Is your new partner compatible with your kids?


How much of a say would you let your children have in deciding who you date? Experienced internet dater Jo Middleton of Slummy Single Mummy shares her own experience and advice.

Dating can be difficult. As a single parent it is usually even harder. With so many potential partners out there, you have to make sure that you’re completely compatible with them. But what if they’re not compatible with your children? And what do you do if you think you really like someone, and then your kids turn around and say that they hate them?

It’s a big question in the single parent dating world – how much influence should your children have over who you date? Do you trust your child’s instincts when it comes to a prospective partner, or do you prefer to go with your gut feeling and hope they like them more when they get to know them?

Very luckily for me, both of my daughters get on really well with my new fiancée, but I know that this is not the case with a lot of dating parents trying to make it work between their children and a new partner. It can be difficult to know whether your kids are being negative because they don’t like the person or simply because they don’t want you dating anyone at all. The older children get though, the more mellow they usually are about any dates you happen to go on. I asked my then 19 year old what she thought of my fiance when we started dating and she said she thought he was an “average old guy”. As good a praise as any from a disinterested teen.

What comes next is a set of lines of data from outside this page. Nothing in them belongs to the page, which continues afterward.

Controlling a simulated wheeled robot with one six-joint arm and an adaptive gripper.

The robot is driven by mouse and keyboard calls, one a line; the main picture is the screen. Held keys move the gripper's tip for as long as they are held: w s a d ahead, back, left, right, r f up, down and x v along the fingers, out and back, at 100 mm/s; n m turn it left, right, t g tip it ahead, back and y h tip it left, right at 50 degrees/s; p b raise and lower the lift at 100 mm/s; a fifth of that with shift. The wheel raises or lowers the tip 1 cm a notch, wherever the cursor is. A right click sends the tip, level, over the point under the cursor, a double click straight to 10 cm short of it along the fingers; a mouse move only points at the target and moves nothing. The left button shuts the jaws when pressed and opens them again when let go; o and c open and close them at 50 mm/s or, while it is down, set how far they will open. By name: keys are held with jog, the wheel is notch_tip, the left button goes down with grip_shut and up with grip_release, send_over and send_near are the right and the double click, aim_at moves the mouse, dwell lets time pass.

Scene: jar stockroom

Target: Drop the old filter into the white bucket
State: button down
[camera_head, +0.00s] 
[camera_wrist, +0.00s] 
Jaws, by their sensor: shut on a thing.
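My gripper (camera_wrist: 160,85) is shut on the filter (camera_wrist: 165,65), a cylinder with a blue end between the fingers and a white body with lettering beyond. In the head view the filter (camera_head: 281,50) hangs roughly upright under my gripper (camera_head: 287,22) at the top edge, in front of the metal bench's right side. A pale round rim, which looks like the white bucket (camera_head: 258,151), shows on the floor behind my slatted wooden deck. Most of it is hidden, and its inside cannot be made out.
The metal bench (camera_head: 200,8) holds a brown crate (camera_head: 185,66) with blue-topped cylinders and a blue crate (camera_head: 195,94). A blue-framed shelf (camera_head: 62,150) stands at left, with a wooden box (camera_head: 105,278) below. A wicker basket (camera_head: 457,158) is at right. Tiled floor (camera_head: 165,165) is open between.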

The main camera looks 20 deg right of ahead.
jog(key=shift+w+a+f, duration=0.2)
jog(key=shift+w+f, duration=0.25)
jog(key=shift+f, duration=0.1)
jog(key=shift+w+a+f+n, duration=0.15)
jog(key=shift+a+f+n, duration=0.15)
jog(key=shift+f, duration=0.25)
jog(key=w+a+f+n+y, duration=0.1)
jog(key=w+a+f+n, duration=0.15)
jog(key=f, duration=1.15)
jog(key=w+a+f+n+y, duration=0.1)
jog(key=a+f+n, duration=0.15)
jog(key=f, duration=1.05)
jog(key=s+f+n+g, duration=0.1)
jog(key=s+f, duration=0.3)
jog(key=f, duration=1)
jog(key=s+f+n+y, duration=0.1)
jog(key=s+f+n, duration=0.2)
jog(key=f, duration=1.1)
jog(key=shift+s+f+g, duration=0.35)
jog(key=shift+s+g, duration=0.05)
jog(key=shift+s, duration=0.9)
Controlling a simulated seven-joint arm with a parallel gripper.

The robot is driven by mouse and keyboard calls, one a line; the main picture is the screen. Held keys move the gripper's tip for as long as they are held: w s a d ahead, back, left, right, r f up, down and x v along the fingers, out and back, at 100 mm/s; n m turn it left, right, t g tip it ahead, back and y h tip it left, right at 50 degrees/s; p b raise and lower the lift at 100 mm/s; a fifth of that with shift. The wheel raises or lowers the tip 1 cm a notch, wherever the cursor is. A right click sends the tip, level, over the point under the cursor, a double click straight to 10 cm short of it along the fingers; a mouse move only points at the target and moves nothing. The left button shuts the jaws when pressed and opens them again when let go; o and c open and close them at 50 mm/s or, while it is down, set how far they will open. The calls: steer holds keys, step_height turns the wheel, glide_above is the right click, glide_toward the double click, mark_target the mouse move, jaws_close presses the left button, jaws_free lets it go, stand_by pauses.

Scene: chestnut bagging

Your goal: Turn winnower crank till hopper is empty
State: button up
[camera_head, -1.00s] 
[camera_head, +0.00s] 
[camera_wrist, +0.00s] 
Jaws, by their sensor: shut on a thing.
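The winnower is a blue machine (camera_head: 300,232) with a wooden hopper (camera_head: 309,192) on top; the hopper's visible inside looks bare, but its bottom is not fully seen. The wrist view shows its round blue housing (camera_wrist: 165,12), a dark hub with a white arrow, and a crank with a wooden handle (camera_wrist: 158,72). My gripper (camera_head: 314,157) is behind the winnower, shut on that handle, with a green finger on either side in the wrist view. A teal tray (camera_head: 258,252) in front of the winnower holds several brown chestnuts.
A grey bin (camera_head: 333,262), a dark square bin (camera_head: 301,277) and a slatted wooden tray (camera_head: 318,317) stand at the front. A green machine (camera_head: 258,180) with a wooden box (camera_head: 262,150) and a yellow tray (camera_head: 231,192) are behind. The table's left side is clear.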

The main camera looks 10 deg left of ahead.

My 13 year old takes a shine to pretty much anyone who will pay attention to her and watch her do a dance, but when your children are dead set against someone, it’s a good idea to sit down and talk about it with them, especially if they are a little bit older. I always think that it’s important after every date to ask your children what they think and try and initiate a conversation. You don’t need to give them a feedback form or anything, but they will appreciate being asked their opinion. If they say they don’t like them, ask why. If they don’t have a particular reason, it may just be that they aren’t used to having them around yet. If they have a reason for not liking them, it’s important to take this on board when deciding whether or not to see them again.

I always make sure that I only bring dates over that I can already see potential in and that I already like myself. It’s not too nice for children to have to rate every person you meet, and it might make dates uncomfortable as well if you’ve only been out twice and then ask them to meet your children.

Every child is different and no two relationships are the same, so think about what makes sense in the relationship in terms of your new partner hanging out with your kids, and take into account how you think your child will react to the situation. Follow your instincts – if you can tell your child doesn’t like them and they aren’t usually difficult, this might actually be a red flag for your potential match.